-- START --
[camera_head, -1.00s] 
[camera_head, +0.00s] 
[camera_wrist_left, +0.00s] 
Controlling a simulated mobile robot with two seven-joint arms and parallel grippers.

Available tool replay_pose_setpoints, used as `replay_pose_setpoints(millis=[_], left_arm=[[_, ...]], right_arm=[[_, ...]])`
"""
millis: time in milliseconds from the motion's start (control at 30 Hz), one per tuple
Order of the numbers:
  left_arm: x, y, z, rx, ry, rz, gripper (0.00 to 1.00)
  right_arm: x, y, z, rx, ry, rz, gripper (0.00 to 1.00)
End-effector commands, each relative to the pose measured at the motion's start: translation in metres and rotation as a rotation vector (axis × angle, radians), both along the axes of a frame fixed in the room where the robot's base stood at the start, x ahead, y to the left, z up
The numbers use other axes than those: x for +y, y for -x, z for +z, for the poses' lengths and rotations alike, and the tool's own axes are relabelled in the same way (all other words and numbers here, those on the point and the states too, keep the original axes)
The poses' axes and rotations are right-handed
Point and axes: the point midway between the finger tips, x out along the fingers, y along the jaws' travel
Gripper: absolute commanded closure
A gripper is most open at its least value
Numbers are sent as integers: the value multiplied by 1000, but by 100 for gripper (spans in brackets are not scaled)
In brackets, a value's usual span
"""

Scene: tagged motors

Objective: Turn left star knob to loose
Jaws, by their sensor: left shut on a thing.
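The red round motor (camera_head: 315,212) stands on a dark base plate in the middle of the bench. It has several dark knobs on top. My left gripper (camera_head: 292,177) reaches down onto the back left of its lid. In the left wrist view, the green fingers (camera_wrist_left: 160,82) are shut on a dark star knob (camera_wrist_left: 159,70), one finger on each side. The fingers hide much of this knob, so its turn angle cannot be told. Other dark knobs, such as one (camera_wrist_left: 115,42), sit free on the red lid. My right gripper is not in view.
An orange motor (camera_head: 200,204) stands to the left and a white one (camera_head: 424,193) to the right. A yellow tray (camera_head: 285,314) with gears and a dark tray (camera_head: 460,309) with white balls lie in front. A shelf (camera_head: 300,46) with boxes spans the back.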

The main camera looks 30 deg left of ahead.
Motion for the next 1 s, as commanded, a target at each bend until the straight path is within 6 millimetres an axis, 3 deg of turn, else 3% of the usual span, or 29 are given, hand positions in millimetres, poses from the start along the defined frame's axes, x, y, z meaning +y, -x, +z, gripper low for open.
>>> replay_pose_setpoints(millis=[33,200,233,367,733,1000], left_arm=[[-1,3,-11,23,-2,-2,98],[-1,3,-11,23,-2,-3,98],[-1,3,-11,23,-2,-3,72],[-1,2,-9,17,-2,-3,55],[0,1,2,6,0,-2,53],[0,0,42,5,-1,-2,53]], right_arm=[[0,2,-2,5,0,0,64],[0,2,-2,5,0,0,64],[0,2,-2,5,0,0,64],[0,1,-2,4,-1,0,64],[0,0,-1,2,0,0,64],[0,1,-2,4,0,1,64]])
-- END --
Task prompt — Return, unchanged, each line from the line containing "Motion for the" through the last line of the material.

Exercise answer —
Motion for the next 1 s, as commanded, a target at each bend until the straight path is within 6 millimetres an axis, 3 deg of turn, else 3% of the usual span, or 29 are given, hand positions in millimetres, poses from the start along the defined frame's axes, x, y, z meaning +y, -x, +z, gripper low for open.
>>> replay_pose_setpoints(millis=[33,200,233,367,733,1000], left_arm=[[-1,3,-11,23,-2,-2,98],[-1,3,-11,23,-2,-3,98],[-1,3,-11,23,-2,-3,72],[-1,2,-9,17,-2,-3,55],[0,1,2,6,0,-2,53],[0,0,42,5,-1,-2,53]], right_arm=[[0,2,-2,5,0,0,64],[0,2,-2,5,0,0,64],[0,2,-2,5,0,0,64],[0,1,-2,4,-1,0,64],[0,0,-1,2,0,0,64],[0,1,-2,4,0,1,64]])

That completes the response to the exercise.